EN
EL ALTO TAJO (y 2)
Eran las últimas horas
de una tarde de abril. Aún no se había venido la noche, pero tampoco podía
decirse cabalmente que fuera de día. Habíamos detenido el coche en una
carretera secundaria, estrecha y
agujereada, que no acabábamos de creer que condujera a ninguna parte, y
que, sin embargo, debía llevarnos al pueblo montano de Zaorejas, en Guadalajara.

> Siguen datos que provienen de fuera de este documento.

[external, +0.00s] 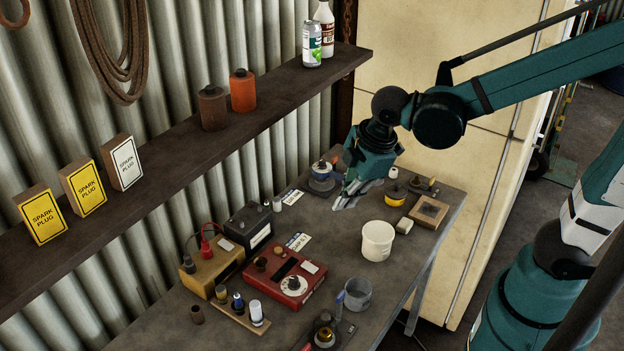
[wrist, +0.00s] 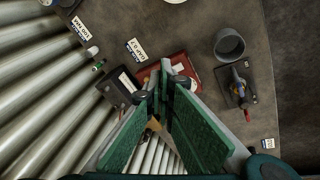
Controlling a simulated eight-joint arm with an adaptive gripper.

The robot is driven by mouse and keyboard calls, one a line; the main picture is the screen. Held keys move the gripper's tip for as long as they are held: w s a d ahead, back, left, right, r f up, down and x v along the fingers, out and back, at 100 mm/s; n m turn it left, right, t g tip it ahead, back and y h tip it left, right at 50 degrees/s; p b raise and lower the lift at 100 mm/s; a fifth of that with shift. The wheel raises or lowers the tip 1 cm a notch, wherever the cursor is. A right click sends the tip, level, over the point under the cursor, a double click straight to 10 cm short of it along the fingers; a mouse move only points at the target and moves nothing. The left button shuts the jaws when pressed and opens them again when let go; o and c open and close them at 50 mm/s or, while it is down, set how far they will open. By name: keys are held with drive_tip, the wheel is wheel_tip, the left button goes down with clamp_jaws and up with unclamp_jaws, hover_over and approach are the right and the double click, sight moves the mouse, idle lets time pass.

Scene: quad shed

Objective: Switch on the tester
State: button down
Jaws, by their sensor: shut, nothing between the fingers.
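A red box (external: 300,264) with a white round dial (external: 294,285), a dark panel and a dark knob sits on the bench and looks like the tester. I cannot read its labels or tell if it is on. In the wrist view the red box (wrist: 179,62) is partly hidden behind my fingers. My gripper (external: 343,204) is shut and empty, pointing down above the bench, behind and right of the red box in the external view. In the wrist view my gripper's fingertips (wrist: 166,75) overlap the box, apparently apart from it.
A yellow box (external: 212,268) with red and black leads and a black battery (external: 249,230) stand left of the red box. A white tub (external: 378,241) and a grey cup (external: 357,294) stand right of it. A shelf (external: 180,140) runs along the wall.

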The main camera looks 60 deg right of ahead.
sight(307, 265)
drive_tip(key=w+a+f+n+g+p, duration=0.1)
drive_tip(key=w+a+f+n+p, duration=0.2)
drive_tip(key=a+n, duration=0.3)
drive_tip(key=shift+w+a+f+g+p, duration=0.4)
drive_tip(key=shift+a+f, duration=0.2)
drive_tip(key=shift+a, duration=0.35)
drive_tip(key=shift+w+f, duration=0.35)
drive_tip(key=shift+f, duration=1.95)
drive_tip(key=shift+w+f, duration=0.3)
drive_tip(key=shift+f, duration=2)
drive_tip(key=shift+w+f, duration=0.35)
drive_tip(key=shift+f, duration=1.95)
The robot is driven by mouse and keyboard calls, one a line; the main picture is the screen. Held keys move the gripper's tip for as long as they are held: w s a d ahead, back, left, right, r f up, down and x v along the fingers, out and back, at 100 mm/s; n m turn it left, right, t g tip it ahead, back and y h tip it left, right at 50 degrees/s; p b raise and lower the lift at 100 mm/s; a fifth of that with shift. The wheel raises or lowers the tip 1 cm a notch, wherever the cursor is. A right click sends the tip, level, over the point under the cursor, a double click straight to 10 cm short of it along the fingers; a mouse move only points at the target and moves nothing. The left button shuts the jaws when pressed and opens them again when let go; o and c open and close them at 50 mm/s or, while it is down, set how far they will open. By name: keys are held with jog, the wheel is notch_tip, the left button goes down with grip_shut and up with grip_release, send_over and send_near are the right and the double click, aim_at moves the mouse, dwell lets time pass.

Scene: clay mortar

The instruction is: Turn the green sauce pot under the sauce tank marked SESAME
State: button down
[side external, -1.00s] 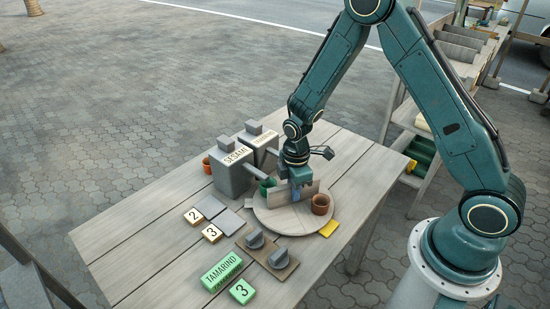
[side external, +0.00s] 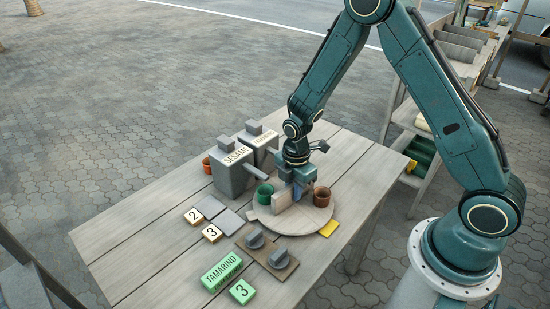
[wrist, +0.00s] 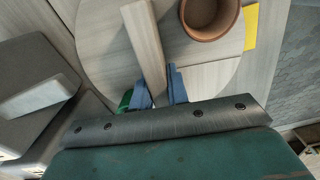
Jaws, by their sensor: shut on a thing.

En torno se sucedían llanos y cerros, ralos herbazales y arbustos, encinas y
pinares. Fue al levantar los ojos del mapa que consultábamos cuando tropezamos
en la distancia, que no era mucha, con un ciervo, que no se diferenciaba apenas
de un caballo por su alzada, tan grande era. Atravesó con pereza la calzada y
cuando, ya ido, nos hacíamos cruces a costa de su envergadura y de nuestra
fortuna, volvió sobre sus pasos y aún se estuvo un instante quieto, como si posara, antes de
perderse definitivamente en el campo. Dimos por bueno nuestro posible extravío
y pensamos que aventura que tan bien comenzaba no podía acabar en mal final. Creíamos
haber sido testigos de un milagro y no sabíamos que aquel hallazgo no sería
sino una ínfima muestra de lo que estaba por venir. En pocos kilómetros, más de
cincuenta ejemplares comparecieron ante nuestra atónita mirada. Al principio,
si íbamos despacio era por no asustar a individuos esquivos que pudieran
huirnos. Luego, ya, temerosos de no atropellarlos, pues fueron muchas las
ocasiones en que aparecían en el asfalto, tan dedicados a lamerlo que ni nos
veían venir hasta que estábamos casi encima. Eran grupos de tres o cuatro, pero
no faltó una manada de una treintena, que pastaba en los aledaños de una
cuneta. Y, para mayor contento nuestro, prácticamente entre sus patas,
vislumbramos cómo correteaban perdices… La naturaleza se transmutaba a cada paso
en espectáculo. Nada tiene de extraño que perdiéramos la prisa por llegar a
Zaorejas, que no parece estar de más en este apartamiento del mundo. De sus
casas y casonas de piedra salía el silencio; en sus calles empedradas imperaba
la soledad, como en las placitas que, no obstante, llamaban al encuentro. Y el
hostal que nos alojó en nada desentonaba de aquella paz amable. Esa noche, soñé
que era feliz y, como si formara parte del sueño, continué siéndolo una vez despierto. Y
es que a aquel paraje de ensueño ni siquiera le faltaban miradores desde los
que, en los límites del pueblo, asomarse desde la altura al infinito, ni los
restos de un acueducto que los romanos levantaron hace ya dos milenios…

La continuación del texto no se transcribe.